*Dataset section:*
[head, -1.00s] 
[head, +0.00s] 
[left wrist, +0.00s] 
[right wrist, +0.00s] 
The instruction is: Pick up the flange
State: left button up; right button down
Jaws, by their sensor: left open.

*Set task:* Gather up every line from the listing above in which the word "right" occurs.

*Final result:*
[right wrist, +0.00s] 
State: left button up; right button down

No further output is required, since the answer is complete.